We arrive at Hidden Cave to find it covered and locked with a metal door. Tours are offered every other Saturday and today is Wednesday. We continue to Burnt Cave where I’m expecting melted rocks. There is soot in the back where it seems they cooked lunch. Afterwards they took time for arts and crafts using fingers and plants to draw on the rocks. Today, there is surprisingly no graffiti, that I could see, in one of the largest and most accessible petroglyph sites in the United States. I am grateful.
The way back to the parking lot is more easily marked. The couple we left is now joined by two cyclists that plan on getting in some afternoon mountain exercise. The couple mentions our obvious detour off the path. We assure them that’s not our usual method and move on to the Rock Art picnic area. Some of the art stands out, which is spectacular for its age, while some must be seen with a keen eye. These distractions can make it hard to stay on the beaten path. We notice other not-so-beaten trails but don’t get lost this time.

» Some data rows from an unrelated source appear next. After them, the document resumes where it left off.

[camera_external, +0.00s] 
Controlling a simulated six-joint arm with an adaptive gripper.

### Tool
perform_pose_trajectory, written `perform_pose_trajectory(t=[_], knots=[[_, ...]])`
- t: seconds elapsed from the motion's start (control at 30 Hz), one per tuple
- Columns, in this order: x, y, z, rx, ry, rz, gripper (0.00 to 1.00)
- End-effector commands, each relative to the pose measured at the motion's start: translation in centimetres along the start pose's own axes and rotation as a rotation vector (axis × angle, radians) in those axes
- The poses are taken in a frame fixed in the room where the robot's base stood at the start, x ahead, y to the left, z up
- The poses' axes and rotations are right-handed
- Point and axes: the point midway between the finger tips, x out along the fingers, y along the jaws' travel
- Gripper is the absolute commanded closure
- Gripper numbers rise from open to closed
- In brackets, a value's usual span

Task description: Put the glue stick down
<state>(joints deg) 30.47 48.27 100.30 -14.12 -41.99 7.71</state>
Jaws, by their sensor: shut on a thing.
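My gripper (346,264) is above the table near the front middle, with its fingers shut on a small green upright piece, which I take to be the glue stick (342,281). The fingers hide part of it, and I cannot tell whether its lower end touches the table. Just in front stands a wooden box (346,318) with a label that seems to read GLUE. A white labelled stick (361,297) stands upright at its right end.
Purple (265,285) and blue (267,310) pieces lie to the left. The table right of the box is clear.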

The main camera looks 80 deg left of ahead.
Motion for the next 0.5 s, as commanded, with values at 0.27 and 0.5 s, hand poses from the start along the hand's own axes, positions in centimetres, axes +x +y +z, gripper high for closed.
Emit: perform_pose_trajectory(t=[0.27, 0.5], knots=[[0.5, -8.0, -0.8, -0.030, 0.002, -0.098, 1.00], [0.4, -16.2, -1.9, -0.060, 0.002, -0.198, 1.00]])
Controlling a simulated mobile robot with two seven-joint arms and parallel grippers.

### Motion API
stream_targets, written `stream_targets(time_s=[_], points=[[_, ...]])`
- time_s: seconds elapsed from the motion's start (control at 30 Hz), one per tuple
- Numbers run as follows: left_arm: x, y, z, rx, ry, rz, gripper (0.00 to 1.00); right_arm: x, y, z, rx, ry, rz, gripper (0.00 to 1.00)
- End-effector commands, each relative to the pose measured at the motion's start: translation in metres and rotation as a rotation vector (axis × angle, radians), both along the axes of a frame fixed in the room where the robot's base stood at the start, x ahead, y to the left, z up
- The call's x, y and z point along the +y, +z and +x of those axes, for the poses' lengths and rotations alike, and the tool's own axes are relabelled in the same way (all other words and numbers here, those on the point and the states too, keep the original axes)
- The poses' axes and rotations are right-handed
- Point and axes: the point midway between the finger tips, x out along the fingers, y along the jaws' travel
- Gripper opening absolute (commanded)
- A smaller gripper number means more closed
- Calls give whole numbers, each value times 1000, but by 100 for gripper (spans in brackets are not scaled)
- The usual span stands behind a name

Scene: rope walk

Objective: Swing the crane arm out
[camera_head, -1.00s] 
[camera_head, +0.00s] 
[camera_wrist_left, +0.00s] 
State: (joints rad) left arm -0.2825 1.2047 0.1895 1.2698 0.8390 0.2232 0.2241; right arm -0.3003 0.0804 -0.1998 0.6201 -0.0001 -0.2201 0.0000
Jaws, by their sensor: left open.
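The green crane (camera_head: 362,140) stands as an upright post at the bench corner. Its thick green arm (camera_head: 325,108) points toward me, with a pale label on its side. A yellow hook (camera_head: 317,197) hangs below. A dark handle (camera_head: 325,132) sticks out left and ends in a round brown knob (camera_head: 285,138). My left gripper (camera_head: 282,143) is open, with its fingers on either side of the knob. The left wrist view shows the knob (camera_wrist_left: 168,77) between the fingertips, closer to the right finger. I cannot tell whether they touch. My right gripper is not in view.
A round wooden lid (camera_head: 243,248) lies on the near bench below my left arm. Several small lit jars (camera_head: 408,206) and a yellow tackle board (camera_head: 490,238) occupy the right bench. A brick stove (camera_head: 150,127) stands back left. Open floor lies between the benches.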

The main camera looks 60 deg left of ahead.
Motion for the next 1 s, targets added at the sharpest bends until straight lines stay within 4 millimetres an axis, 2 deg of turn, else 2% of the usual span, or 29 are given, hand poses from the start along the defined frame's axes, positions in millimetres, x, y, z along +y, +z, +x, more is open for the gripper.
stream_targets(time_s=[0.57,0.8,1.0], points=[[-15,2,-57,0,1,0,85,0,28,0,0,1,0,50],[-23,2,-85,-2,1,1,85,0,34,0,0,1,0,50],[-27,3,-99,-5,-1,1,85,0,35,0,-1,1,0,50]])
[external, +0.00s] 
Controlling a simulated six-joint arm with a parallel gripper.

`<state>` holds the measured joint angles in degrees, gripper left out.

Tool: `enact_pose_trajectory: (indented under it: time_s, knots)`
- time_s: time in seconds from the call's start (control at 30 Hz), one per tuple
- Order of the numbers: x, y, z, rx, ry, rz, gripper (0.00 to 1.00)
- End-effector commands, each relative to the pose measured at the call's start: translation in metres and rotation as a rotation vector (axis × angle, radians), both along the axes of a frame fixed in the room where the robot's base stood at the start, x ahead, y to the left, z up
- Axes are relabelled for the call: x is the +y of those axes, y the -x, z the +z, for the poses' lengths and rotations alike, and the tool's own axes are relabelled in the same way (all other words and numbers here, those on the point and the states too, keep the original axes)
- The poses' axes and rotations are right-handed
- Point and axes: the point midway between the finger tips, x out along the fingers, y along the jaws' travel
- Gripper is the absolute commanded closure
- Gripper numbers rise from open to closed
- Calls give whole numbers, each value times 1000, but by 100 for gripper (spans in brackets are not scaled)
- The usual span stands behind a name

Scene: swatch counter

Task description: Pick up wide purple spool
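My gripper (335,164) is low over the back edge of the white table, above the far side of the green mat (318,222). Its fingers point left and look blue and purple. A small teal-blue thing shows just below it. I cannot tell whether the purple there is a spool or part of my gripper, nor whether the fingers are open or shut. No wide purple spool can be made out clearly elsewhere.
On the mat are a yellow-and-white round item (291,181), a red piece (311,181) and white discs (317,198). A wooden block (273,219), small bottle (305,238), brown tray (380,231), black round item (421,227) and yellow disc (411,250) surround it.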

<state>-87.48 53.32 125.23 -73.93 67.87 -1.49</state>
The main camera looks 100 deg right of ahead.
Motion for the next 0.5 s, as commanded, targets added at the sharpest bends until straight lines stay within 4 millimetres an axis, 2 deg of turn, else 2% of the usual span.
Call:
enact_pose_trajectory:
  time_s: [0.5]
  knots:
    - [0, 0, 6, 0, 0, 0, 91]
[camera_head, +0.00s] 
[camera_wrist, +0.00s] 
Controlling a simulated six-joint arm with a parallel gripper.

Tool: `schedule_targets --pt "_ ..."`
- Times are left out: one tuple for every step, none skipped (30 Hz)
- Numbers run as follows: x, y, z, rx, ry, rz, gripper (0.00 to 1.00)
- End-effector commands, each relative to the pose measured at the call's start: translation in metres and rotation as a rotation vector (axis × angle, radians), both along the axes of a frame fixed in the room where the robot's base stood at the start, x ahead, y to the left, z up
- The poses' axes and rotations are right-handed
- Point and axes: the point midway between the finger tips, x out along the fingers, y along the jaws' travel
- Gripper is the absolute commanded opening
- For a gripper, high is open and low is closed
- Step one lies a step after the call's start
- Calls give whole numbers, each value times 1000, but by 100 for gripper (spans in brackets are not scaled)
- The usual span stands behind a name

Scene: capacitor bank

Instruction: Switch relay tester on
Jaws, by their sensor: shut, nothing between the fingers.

Back on Hwy 50, The Loneliest Road in America, we will see remnants of the Pony Express. There are other artifacts of history along this route and some towns that still have people in them. Eureka makes for an interesting stop, but tonight’s destination is the Illipah Creek Reservoir Campground. The campsite is about two miles off Hwy 50 in a windy cove near the water with hiking and fishing available. Tomorrow we will be going to Nevada’s only national park – Great Basin.